South African poultry group Astral Foods said today (20 July) that it plans to introduce “further and more severe cutbacks in the poultry production chain” following tougher than expected trading conditions.

Astral said in a general operational update that the proposed cutbacks would lead to reducing working hours that will also “negatively impact” the group’s workforce.

If the “devastating circumstances being experienced by the poultry industry” continue, Astral warned that it will have to consider a “more permanent downsizing of production”.

A statement posted on Astral’s web site said: “The prospects contained in the interim results for the six months to end March 2016, which were published on 16 May 2016, alerted shareholders to the negative impact that high feed costs, poultry imports and the weak consumer market would have on the results of the group. During the third quarter ended 30 June 2016, the above-mentioned factors have had a detrimental effect on the results of the group, with the impact more severe than originally anticipated.”

Feed costs have continued to escalate following the impact of drought conditions on domestic maize crops, Astral said. “This is expected to continue into 2017 until projections of a better maize crop for the new 2016-2017 planting season materialise.”

Meanwhile, over the same period, “there were also record levels of poultry imports which added to the existing surplus of poultry stock in the country”, the company said. “This, together with a consumer market that is under pressure, resulted in downward pressure on selling prices in order to sell the ongoing production of chicken.”
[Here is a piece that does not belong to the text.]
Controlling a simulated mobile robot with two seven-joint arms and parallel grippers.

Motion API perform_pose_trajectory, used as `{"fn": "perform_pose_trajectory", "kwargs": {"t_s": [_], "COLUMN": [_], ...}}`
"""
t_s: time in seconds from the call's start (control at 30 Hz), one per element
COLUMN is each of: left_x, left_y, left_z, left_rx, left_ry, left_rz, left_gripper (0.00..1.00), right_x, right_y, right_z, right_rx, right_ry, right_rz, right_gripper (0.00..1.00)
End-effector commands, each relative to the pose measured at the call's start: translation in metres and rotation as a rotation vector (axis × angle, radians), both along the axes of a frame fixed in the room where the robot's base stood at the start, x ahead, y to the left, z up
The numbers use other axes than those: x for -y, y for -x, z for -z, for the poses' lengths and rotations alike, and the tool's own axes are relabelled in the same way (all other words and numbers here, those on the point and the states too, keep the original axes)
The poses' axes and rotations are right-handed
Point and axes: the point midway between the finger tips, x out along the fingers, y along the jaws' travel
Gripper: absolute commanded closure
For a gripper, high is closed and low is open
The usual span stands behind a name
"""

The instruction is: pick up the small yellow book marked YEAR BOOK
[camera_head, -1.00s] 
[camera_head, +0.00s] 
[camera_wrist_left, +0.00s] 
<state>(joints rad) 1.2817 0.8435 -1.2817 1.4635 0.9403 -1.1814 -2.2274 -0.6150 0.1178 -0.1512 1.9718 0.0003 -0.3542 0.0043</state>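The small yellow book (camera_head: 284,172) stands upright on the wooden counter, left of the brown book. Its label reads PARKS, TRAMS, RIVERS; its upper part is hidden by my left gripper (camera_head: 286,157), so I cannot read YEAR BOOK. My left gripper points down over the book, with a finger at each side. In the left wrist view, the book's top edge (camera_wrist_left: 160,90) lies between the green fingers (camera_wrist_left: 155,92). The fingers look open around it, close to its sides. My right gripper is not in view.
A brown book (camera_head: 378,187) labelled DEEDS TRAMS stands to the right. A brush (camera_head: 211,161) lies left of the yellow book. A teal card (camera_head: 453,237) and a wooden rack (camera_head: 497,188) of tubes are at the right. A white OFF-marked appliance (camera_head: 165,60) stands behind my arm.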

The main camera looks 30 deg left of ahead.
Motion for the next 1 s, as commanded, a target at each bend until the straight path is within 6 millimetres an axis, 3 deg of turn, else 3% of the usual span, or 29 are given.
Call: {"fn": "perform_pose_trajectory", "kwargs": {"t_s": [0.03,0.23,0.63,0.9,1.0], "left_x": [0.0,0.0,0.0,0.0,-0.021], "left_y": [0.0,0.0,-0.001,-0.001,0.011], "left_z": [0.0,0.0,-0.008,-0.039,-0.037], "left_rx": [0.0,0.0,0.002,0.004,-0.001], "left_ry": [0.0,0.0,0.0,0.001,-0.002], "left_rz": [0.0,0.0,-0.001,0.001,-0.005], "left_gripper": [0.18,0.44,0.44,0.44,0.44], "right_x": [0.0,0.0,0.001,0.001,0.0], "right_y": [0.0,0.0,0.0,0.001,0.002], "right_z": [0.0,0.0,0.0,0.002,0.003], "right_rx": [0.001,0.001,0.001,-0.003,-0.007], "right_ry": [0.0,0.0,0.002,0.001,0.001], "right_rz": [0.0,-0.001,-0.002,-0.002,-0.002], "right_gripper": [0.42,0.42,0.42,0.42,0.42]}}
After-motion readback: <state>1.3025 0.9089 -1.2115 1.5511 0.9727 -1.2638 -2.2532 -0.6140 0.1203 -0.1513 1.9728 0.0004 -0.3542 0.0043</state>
The tough trading conditions have already led to a number of mid- to large-sized independent poultry producers having severe financial distress and they “are either currently in the process of closing down their businesses, or are going into business rescue”, Astral said.

However, the group said it had implemented an import programme for maize “to mitigate the risk of physical shortages of the commodity, as well as to counter the continuous cost increases of local maize with the cost of this maize at import parity”.

Meanwhile, Astral said it could offer no guidance at this time on the impact of the situation on its results for the year.

Astral Foods, the South African poultry group, has reported lower first-half earnings.

In March, Astral Foods trimmed its forecast for half-year headline earnings per share, citing increased costs and lower demand.

In May, Astral posted headline earnings of ZAR299m (US$19.2m) for the six months to the end of March, down from ZAR387m a year earlier. Headline earnings per share were 774 cents, a fall of 23% year-on-year. The company said then that poultry feed prices had risen almost 14% during the period.